If a steaming bowl of soup strikes you as the ultimate in old-fashioned comfort, you've got plenty of company. Soup is one of the world's oldest and most universal foods, said Janet Clarkson, author of the book "Soup: A Global History."
"Every culture has some kind of soup," she said. "It's got very ancient roots." Early people simmered everything from turtle shells to lengths of bamboo in soup, she writes in the book, turning out metal soup pots starting in the Bronze Age.
While Clarkson dove into centuries of etymology to trace the history of soup, potage and broth, she settled on a generously broad take. "Just some stuff cooked in water," she wrote, "with the flavored water becoming a crucial part of the dish."
It's a definition that leaves room for the world's tremendous culinary diversity. These are CNN's nominations for 20 of the best soups around the world:
Banga | Nigeria
Fruits from the oil palm tree lend both fat and flavor to this soup from the Niger Delta, which also features fresh catfish, beef and dried seafood.
It's so popular that packets of ready-mixed banga spice are sold in shops. Most blends include African nutmeg, castor seed, orima, jansa and beletete leaves.
The spices infuse a rich, red sauce that's the soup's main draw: Soak it up with eba or a ball of starch, two Nigerian staples both made from cassava prepared with different methods.
Beef pho (phở bò) | Vietnam
Broth is simmered for hours with cinnamon, star anise and other warm spices to create a wonderfully aromatic base for this rice noodle soup.
Pho is among Vietnam's most recognized culinary exports, but the soup is a relatively new food, wrote Andrea Nguyen, author of "The Pho Cookbook." And while today's pho restaurants serve a wide range of flavors, beef is the original.

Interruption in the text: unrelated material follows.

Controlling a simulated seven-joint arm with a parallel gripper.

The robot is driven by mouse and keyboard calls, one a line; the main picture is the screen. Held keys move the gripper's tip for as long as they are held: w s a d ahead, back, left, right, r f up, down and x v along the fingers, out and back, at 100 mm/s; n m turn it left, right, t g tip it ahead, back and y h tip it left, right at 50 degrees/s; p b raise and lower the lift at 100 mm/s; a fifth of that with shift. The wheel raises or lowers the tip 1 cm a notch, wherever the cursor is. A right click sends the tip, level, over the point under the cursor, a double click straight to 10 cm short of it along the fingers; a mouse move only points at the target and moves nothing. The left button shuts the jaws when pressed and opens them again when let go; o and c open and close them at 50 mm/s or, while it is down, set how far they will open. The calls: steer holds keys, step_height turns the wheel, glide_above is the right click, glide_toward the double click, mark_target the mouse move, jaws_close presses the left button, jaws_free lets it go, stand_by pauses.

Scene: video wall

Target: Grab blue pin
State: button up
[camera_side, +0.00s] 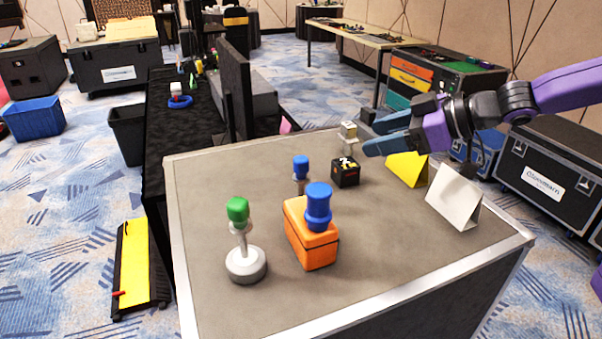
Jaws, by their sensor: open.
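Two blue-topped items are in view. A small blue-capped pin (301,166) with a pale stem stands mid-table, its base hidden behind the orange box. A larger blue piece (318,203) with a flared rim sits on top of the orange box (312,243). My gripper (368,134) is open and comes in from the right, its dark blue fingers pointing left. It is to the right of both blue items and apart from them. The fingertips are close to a pale-topped pin (348,133); whether they touch it I cannot tell.
A green-topped pin (237,212) stands on a round grey base at the front left. A black cube (345,176) is below the pale pin. Yellow (405,168) and white (454,196) folded cards stand at the right. The grey tabletop (400,250) is clear at the front right.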

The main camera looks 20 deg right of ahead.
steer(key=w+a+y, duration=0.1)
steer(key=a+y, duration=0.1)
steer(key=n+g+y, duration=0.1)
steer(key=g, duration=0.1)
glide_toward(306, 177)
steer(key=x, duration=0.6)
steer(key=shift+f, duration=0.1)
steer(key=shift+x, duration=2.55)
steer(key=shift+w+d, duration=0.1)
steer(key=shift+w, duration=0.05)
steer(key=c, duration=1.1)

By 1930, Nguyen explained, the soup was served with slices of raw beef cooked gently in the broth.
Today, beef pho remains the most beloved version in Vietnam, with options that include the original raw beef, a mix of raw and cooked beef, brisket and tendon.
Borscht | Ukraine
Chunks of tender beets swim in brilliant red broth for a soup that's beloved in Ukraine and across Eastern Europe. Often topped with a rich dollop of sour cream, borscht is anything but basic beet soup. It gets a tangy kick from kvass, a lacto-fermented beet juice that's another regional specialty.
And while the soup is sometimes attributed to Russian cuisine, that claim is hotly contested. Now, Ukrainian chefs are behind a campaign to get their version on UNESCO's World Heritage List.
Bouillabaisse | France
A fisherman's stew turned culinary icon, bouillabaisse distills classic Mediterranean flavors into a dish synonymous with the coastal city of Marseille. Saffron, olive oil, fennel, garlic and tomatoes blend with fish fresh from the sea.
At one time, that fish would reflect each day's catch, but things have gotten a bit stricter.
According to signatories of the 1980 Bouillabaisse Charter — a collective attempt by local chefs to ensure the quality of the French soup — the most authentic recipe must include at least four kinds of seafood chosen from a list that includes monkfish and crab.